Why is a conceptual model not an implementation architecture?

The focus is on technology and instantiation issues rather than users' interaction with the system.

Also, unlikely to be understandable by most users.

27

Interface metaphor.

An entity which will be familiar to the intended users, and will form the basis of the design of an interaction.

Considered a central component of a conceptual model. Provides a structure that is similar in some way to aspects of a familiar entity (or entities) but has its own behaviours and properties.

28

Why are metaphors / analogies popular?

They can communicate a lot of info, based on experience, relatively quickly.

Using a familiar entity from users' domain can help explain by comparison something unfamiliar / hard to grasp.

29

Ways metaphors are used in ID. (3)

To explore and communicate ideas to other designers (may be otherwise abstract and hard to imagine / articulate concepts and interactions).

May become part of the final system and help users to understand the system.

May surface as names for operations within the interface.

- Even if metaphors don't appear in the final system (recognisably), they can help with the thinking process that results in the final conceptual model.

30

Opposition to using interface metaphors. (6)

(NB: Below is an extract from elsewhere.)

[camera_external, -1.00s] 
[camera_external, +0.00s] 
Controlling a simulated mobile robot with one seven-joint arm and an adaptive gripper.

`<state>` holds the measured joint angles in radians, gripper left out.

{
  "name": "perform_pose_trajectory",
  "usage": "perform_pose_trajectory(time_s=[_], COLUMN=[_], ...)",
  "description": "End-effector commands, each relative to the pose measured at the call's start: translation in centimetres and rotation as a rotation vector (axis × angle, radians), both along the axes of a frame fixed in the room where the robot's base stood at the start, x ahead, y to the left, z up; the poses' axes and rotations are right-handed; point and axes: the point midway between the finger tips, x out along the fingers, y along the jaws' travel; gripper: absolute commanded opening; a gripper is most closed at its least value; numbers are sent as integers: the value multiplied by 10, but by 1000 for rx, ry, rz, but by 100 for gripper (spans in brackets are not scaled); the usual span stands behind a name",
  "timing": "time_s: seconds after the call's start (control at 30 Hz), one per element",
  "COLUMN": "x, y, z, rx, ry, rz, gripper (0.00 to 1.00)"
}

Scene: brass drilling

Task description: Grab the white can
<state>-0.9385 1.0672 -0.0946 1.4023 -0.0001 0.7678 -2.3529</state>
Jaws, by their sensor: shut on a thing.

Mistake to design interface metaphor to look and behave literally like the physical entity. Misses the point of the benefit.

Breaks the rules:
- Cultural and logical contradictions accommodating the metaphor in a GUI. Eg. recycle bin on the desktop.

Too constraining:
- of designer by not providing useful functionality,
- of user by blinding them to existence of useful functionality, eg. scrolling through list of files.

Conflicts with design principles:
- Designing interface metaphor to fit real-world constraints can force bad design solutions.

Overly literal translation of existing bad designs:
- eg. calculator - poor labelling, hard key sequences.

Limiting the designer's imagination:
- fixate on 'tired' ideas - prevents thinking of new functionality.